Environmental Studies Student Sets Sail

Undergraduate Frank Wenninger embarked on a 12-week expedition to remote Pacific Islands as part of a study abroad program that combines oceanography with seamanship.

The Robert C. Seamans, a 134-foot Brigantine ship on the South Pacific Ocean.
The Robert C. Seamans, a 134-foot Brigantine ship on the South Pacific Ocean.
October 10, 2019

For environmental studies student Frank Wenninger, learning outside of the classroom is taking him on an expedition of a lifetime. He is currently aboard the tall ship ocean research vessel SSV Robert C. Seamans as a participant in SEA Semester: Sustainability in Polynesian Island Cultures and Ecosystems—a study abroad program operated by the Sea Education Association (SEA).

The SEA Semester program provides undergraduate students the opportunity to explore the complex environmental challenges faced by remote Pacific islanders, and seek sustainable solutions for island cultures and ocean ecosystems. Students focus on how human societies must adapt and evolve, given limited resources, growing populations, exponential increases in waste generation and climatic disruption.

After a highly selective application process, Wenninger joined undergraduates from colleges and universities across the country for four weeks of preparatory coursework on shore at SEA Semester’s campus in the oceanographic research community of Woods Hole, Mass. In late September, he and the other participants then flew to Pago Pago, American Samoa, to board the Robert C. Seamans, SEA’s state-of-the-art 134-foot brigantine. The ship is now serving as their home, classroom and laboratory for the next six weeks as they voyage to New Zealand, where they will spend an additional week on shore.

One distinctive feature of the program is the opportunity to conduct field work on the recently formed volcanic island, Hunga Tonga Hunga-Ha'apai, as part of an ongoing joint research project between NASA’s Goddard Space Flight Center and SEA. In 2014, an underwater volcano eruption in the South Pacific created Hunga Tonga-Hunga Ha’apai. Alongside NASA research scientist Dr. Dan Slayback, Wenninger will collect data on the new island that may offer scientists insight into the geology of Mars. The island’s evolution—its changing shape and erosion patterns—could hold clues to how water might have shaped similar features on Mars billions of years ago.

 

Students are standing in a parking lot spelling the word "SEA"
Environmental studies major Frank Wenninger (center, in olive-colored shirt) is among a select group of students participating in the SEA Semester study abroad program this fall.

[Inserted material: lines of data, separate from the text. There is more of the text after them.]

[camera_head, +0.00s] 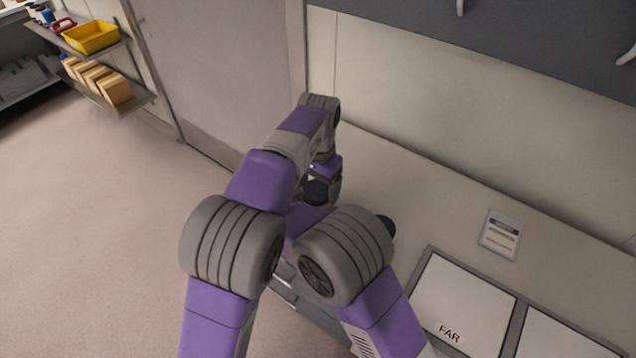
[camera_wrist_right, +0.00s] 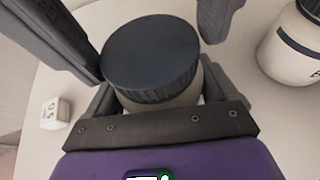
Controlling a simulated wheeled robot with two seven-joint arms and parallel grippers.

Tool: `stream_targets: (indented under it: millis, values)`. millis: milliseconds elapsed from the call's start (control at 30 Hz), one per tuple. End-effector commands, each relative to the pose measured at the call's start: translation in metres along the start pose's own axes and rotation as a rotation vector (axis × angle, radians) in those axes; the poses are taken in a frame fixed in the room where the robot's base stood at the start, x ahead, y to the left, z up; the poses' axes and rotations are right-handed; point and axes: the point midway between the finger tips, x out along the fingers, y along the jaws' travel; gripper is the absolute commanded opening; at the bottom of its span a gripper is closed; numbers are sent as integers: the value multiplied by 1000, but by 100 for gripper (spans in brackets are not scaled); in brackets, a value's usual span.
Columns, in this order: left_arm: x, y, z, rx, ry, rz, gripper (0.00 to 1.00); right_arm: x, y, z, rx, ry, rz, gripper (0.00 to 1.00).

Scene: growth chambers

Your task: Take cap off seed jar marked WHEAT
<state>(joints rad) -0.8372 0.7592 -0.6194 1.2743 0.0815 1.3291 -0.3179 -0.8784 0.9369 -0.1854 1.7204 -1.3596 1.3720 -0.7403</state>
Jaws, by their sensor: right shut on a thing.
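A pale jar (camera_wrist_right: 165,101) with a wide dark ribbed cap (camera_wrist_right: 150,52) stands upright in the right wrist view. Its label is hidden, so I cannot read WHEAT on it. My right gripper (camera_wrist_right: 158,100) is shut on the jar's body below the cap, one finger on each side. My left gripper (camera_wrist_right: 145,45) shows there as two dark fingers, apart and open, at the upper left and upper right of the cap. In the head view the left gripper (camera_head: 324,180) is over a dark round cap (camera_head: 316,192); my arms hide most of the jar and my right gripper.
A second pale jar (camera_wrist_right: 290,50) with a dark band stands to the right in the wrist view. A small white marked block (camera_wrist_right: 55,113) lies left. On the bench are a white card (camera_head: 500,236) and a panel marked FAR (camera_head: 463,300). A wall (camera_head: 400,90) stands behind.

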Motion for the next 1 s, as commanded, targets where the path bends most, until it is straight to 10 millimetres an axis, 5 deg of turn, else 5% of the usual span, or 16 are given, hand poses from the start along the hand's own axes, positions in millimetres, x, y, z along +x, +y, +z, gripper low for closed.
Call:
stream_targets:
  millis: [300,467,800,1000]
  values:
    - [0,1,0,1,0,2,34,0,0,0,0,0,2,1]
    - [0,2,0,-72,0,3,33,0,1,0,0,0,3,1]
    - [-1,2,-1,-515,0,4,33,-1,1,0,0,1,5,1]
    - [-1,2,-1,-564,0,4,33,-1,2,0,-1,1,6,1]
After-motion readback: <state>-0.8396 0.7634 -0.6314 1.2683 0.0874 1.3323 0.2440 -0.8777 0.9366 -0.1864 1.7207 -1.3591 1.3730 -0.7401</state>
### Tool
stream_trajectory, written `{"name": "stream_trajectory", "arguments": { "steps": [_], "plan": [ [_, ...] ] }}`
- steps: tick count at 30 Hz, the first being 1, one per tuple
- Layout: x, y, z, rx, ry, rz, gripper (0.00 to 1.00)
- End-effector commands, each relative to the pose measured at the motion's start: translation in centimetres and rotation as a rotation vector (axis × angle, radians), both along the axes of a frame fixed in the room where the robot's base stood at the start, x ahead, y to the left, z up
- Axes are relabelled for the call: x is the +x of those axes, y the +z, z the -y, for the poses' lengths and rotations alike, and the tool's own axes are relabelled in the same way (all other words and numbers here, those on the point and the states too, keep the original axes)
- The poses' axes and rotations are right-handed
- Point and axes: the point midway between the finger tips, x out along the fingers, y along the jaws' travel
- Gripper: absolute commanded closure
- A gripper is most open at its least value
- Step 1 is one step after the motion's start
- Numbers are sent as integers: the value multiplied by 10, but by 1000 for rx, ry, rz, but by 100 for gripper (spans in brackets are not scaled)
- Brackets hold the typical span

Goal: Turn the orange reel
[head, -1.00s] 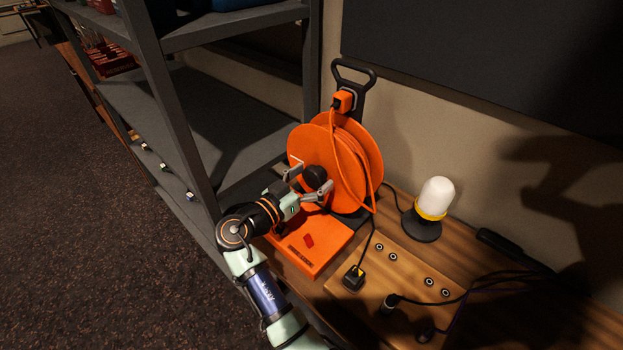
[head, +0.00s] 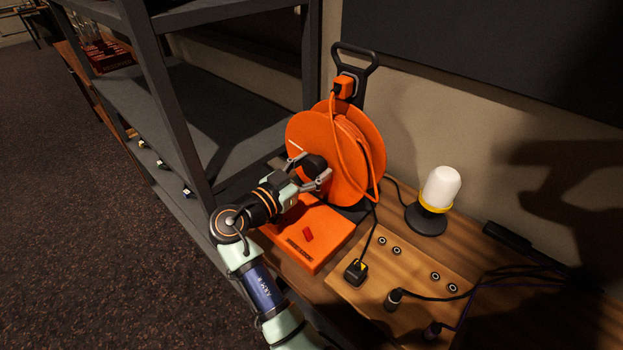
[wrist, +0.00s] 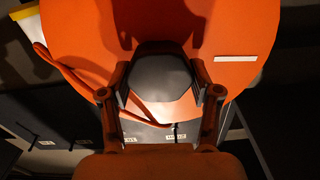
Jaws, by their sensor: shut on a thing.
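The orange reel (head: 345,145) stands upright on the desk, with orange cable wound on it and an orange plug (head: 344,87) at its top. A black knob (wrist: 161,80) sits on the reel's front face. My gripper (head: 312,172) is in front of the reel, shut on the knob, with one finger on each side of it in the wrist view. A white mark (wrist: 235,58) shows on the reel's face to the right of the knob. In the head view my fingers partly hide the knob.
An orange box (head: 312,238) with a red switch lies below my gripper. A white lamp with a yellow ring (head: 439,192) stands to the right. A wooden socket panel (head: 405,275) with black plugs and cables is at the front right. A grey shelf (head: 235,120) stands close on the left.

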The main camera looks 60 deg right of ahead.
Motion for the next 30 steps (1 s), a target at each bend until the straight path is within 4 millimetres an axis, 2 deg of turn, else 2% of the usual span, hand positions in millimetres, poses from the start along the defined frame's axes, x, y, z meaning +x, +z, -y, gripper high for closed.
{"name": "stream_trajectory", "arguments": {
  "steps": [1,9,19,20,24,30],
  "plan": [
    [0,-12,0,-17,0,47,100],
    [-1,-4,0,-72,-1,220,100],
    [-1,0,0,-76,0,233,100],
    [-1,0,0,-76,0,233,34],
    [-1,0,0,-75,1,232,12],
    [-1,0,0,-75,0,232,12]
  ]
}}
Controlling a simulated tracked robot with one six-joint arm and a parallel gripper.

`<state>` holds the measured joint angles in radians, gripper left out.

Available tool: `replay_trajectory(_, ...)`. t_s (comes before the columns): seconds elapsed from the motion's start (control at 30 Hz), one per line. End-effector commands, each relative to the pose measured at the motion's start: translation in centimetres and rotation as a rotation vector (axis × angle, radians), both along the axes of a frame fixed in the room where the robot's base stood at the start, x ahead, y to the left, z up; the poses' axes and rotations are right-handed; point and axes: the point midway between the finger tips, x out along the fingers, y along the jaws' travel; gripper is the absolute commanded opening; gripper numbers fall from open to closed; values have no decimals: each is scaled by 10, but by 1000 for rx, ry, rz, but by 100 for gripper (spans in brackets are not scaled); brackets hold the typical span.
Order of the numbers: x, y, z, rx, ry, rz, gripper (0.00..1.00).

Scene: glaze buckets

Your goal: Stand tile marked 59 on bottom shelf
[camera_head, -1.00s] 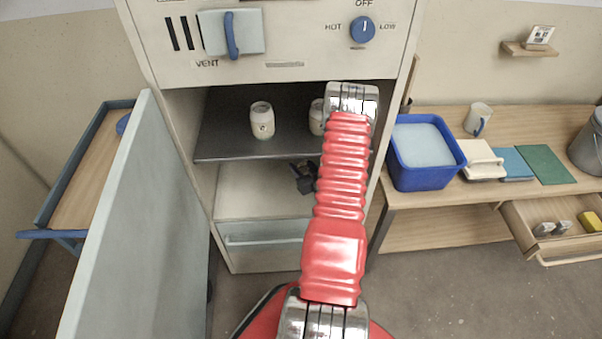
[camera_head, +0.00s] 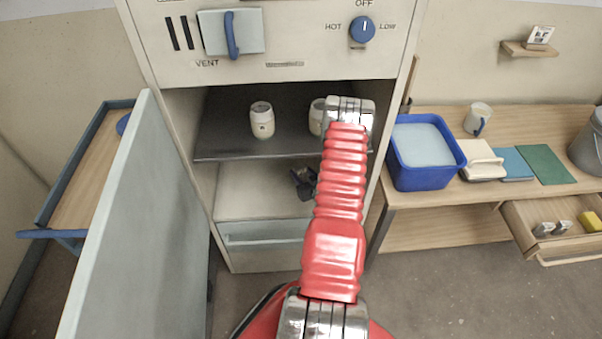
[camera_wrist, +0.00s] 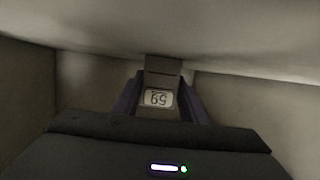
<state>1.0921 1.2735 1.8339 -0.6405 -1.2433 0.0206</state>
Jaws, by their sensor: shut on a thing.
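The tile (camera_wrist: 163,72) is a dark grey-brown piece with a pale label (camera_wrist: 158,98) in the wrist view. The label's digits are upside down there and look like 59. My gripper (camera_wrist: 160,93) has its two dark fingers either side of the tile and is shut on it. In the head view my gripper (camera_head: 303,183) is a dark shape low inside the open cabinet, just above the pale bottom shelf (camera_head: 255,195). My red arm hides part of that shelf, and I cannot make out the tile there. Whether the tile touches the shelf is unclear.
A dark upper shelf (camera_head: 225,142) holds two white jars (camera_head: 262,120) above my gripper. The cabinet door (camera_head: 140,220) stands open at left. The bottom shelf's left part looks clear. A bench with a blue tub (camera_head: 422,178) and an open drawer (camera_head: 530,225) is at right.

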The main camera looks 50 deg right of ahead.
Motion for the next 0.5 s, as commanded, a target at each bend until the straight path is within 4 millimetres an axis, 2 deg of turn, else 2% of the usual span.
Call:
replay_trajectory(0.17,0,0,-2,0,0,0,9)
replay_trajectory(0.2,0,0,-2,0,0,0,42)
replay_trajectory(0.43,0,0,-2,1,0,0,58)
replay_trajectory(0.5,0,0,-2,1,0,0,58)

The students will also sail to Fiji and New Zealand to develop a comparative perspective on communities and agencies in the region working for environmental and cultural sustainability. They will examine the complex connections between human communities, political structures and the environment, and explore issues of sustainability with local officials while visiting historical, cultural and environmental management sites. Using state-of-the-art shipboard lab and research facilities, they will investigate the complex factors that threaten fragile island ecosystems and the surrounding marine environment.

The program will conclude in early November in Auckland, New Zealand, where the students will compile their research and present their findings during a capstone experience at the University of Auckland’s Leigh Marine Laboratory.